Nove condanne e un’assoluzione. Per il Tribunale di Locri non ci sono dubbi: in Svizzera ci sono le “locali” di ‘ndrangheta così come in Calabria. Ha retto in primo grado il processo nato da una costola dell’inchiesta “Helvetia” coordinata dalla Dda di Reggio Calabria che è riuscita a dimostrare un’associazione a delinquere di stampo mafioso operante nella cittadina svizzera di Frauenfeld, capoluogo del cantone Turgovia. Stando all’indagini dei pm Antonio De Bernardo (oggi in servizio alla Dda di Catanzaro) e Francesco Tedesco, alla sbarra c’era un gruppo criminale legato al “Crimine” di Polsi” e in contatto con la “società di Rosarno” e la “locale” di Fabrizia, paese di origine di gran parte degli imputati.
La condanna più pesante, 13 anni di carcere, è stata inflitta a Brunello Nesci, “capo locale” di Frauenfeld, e Rocco Antonio Cirillo, componente della società maggiore e “mastro di giornata”. Dodici anni di reclusione, invece, per Angelo Rullo e Cosimo Laporta, ritenuti “partecipi” all’associazione mafiosa e 11 anni per Giovanni Manno. Il Tribunale di Locri, inoltre, ha condannato a 10 anni di carcere Giovanni De Masi, Sandro Iacopetta, Francesco Lombardo e Giulio Nesci. È stato assolto, su richiesta dello stesso pubblico ministero, infine, Cosimo Greco.
Il Tribunale ha disposto il risarcimento danni per la Regione Calabria e il Comune di Fabrizia, in provincia di Vibo Valentia, che si sono costituiti parte civile. Questo stralcio dell’inchiesta “Helvetia” è legato anche all’indagine “Patriarca” dove gli inquirenti avevano ipotizzato che “in Svizzera, segnatamente a Frauenfeld, era attiva una struttura di ‘ndrangheta in cui risultavano inseriti diversi personaggi di origine calabrese”.
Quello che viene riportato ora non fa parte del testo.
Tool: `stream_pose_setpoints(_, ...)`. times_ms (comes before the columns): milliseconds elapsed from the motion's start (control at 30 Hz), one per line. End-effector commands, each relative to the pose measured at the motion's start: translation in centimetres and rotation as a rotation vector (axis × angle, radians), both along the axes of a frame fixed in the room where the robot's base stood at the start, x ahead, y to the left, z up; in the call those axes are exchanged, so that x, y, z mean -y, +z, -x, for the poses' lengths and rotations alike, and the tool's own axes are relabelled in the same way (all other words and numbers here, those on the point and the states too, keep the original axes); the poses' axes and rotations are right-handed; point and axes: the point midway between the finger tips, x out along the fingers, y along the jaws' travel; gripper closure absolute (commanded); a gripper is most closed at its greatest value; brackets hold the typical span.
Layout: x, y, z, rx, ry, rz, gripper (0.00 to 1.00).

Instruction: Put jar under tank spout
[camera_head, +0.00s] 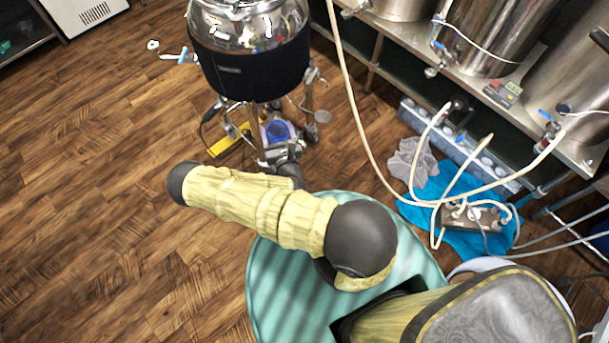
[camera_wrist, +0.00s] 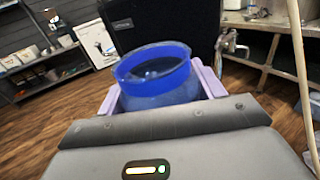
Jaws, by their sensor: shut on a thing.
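A blue jar (camera_head: 279,130) shows beyond my wrist in the head view. In the wrist view the jar (camera_wrist: 155,72) has an open round mouth and a deep blue rim. My gripper (camera_head: 277,136) is shut on it, with a pale purple finger on each side. The tank (camera_head: 250,65), with a black jacket and a shiny metal top, stands on legs at the top centre. A spout with a blue handle (camera_head: 178,56) sticks out on its left, and a metal tap (camera_head: 312,74) is on its right. The jar appears low near the tank's legs; its exact height is unclear.
A yellow object (camera_head: 229,140) lies on the floor beside the tank's legs. Steel vessels (camera_head: 490,35) stand on a bench at right. A cream hose (camera_head: 350,100) runs down to a pump (camera_head: 470,217) on a blue cloth (camera_head: 435,190). The wooden floor (camera_head: 90,180) at left is clear.

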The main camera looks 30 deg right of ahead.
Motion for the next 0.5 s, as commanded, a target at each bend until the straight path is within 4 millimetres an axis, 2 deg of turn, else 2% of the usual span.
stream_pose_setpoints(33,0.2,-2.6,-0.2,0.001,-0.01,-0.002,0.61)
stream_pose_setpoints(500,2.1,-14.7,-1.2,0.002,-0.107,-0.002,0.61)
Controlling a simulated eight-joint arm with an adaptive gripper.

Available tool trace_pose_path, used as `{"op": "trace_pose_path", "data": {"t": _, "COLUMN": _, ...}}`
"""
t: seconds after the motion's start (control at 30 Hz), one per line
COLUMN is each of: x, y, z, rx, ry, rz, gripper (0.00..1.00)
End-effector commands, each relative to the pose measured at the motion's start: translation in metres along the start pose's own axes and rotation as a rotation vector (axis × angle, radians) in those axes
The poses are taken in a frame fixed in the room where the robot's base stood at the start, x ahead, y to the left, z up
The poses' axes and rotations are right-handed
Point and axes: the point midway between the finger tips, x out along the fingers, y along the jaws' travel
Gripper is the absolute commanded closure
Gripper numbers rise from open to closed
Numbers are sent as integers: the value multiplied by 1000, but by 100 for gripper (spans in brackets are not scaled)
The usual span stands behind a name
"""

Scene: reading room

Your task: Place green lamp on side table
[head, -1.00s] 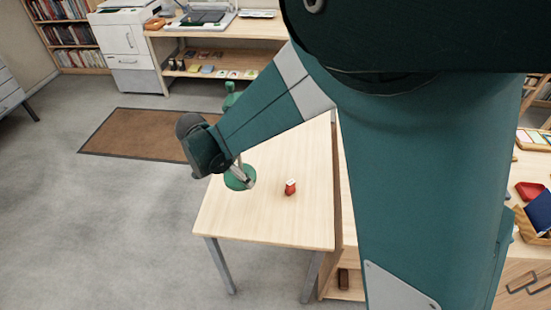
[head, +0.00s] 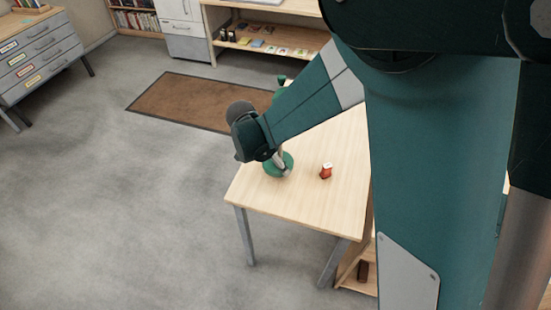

In particolare, gli investigatori avevano intercettato alcune conversazioni tra due boss. Conversazioni, incentrate sul locale di “Singen”, dalle quali è emerso che la leadership del capolocale Bruno Nesci era insidiata da un altro gruppo dislocato in Svizzera, a Frauenfeld. Le indagini successive hanno consentito di confermare l’esistenza e l’operatività della cosca nel capoluogo del cantone Turgovia, “di individuarne gli associati, – scrive la Dda – di carpirne i ruoli e le cariche ma soprattutto di verificarne la dipendenza dalla casa madre calabrese”.